Aim: Give the data again exactly, from its opening line through the line in which "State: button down" appears.

━━━━

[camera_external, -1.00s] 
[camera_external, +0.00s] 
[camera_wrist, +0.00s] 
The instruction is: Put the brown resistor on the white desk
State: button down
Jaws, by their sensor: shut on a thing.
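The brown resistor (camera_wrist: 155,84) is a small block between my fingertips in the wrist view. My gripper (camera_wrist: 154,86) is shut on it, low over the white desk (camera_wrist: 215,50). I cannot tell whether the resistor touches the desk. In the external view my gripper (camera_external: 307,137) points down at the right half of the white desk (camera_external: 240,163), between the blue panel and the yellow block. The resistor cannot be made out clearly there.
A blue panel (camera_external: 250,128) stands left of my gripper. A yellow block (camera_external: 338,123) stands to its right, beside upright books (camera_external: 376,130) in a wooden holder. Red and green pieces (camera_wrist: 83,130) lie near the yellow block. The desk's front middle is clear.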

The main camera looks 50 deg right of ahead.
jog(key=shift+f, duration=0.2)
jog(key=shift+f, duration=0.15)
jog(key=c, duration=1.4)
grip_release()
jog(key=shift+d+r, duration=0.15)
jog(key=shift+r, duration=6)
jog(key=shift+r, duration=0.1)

━━━━

Solution to this problem:
[camera_external, -1.00s] 
[camera_external, +0.00s] 
[camera_wrist, +0.00s] 
The instruction is: Put the brown resistor on the white desk
State: button down

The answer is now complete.